The Environmental Justice Resource Center at Clark Atlanta University has available a report by Robert D. Bullard, Glenn S. Johnson, and Angel O. Torres, Race, Equity, and Smart Growth: Why People of Color Must Speak for Themselves. The report provides one of the few assessments available on the Web of the impacts of sprawl (and smart growth) on minorities and on low-income individuals. As the authors note:
"Urban sprawl impacts the daily lives of people of color. The smart growth movement also influences what happens in and around communities of color. The politics of metropolitan and regional development, suburbanization, and urban sprawl are intertwined.
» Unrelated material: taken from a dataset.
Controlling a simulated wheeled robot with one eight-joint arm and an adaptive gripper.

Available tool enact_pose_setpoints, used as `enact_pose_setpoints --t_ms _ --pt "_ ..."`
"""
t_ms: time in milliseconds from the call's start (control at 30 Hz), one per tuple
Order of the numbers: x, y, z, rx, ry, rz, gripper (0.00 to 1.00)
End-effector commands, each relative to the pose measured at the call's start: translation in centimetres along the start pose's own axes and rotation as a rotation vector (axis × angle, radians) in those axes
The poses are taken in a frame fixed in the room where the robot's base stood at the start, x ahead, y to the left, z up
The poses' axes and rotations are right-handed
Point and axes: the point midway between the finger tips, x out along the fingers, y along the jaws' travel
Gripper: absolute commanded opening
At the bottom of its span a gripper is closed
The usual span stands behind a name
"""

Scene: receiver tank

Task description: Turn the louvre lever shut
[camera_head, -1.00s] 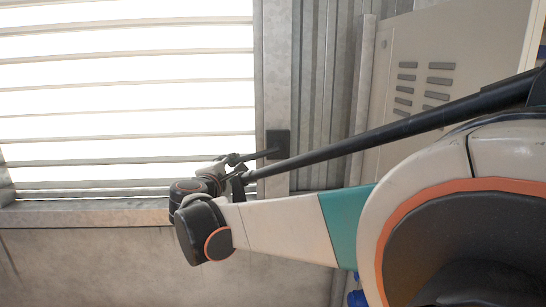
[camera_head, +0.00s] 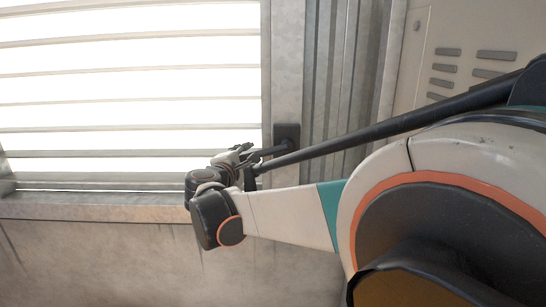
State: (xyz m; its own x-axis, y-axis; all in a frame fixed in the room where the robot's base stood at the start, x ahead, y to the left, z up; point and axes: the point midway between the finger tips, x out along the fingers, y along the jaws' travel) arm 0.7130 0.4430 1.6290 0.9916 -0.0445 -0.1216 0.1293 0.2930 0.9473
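The louvre (camera_head: 130,103) fills the upper left, with several near-horizontal slats and bright light showing between them. The louvre lever (camera_head: 273,150) is a dark bar. It reaches left and slightly down from a black square plate (camera_head: 287,134) on the frame's right post. My gripper (camera_head: 243,157) is at the lever's left end, small and partly hidden by my own arm and wrist. I cannot tell whether its fingers touch the lever or how far apart they are.
A metal sill (camera_head: 95,207) runs below the louvre, above a grey wall (camera_head: 110,260). Right of the post are ribbed metal panels (camera_head: 335,70) and a pale vented cabinet (camera_head: 450,30). My arm covers much of the lower right.

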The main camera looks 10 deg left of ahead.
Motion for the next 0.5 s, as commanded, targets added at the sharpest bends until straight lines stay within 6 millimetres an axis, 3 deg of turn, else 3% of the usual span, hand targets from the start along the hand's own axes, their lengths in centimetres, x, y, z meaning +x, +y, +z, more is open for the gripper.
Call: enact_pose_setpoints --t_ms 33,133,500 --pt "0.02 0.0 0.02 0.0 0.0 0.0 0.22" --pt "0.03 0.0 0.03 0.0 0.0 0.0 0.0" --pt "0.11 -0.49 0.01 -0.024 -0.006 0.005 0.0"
Both race and class are implicated in white flight, residential segregation, and urban infrastructure decline. Smart Growth involves expanding opportunities and breaking down artificial barriers (i.e., housing, employment, education, transportation, land use and zoning, health and safety, public investments, etc.) that limit social and economic mobility of racial and ethnic groups."
-- see also, How Smart Growth Can Address Environmental Justice Issues, a report prepared by the National Governors Association
American Zoning & the Physical Isolation of Uses, by Laurence Gerckens (from the Planning Commissioners Journal). In his look at how zoning led to the isolation of land uses, planning historian Gerckens also notes some of the socio-economic consequences.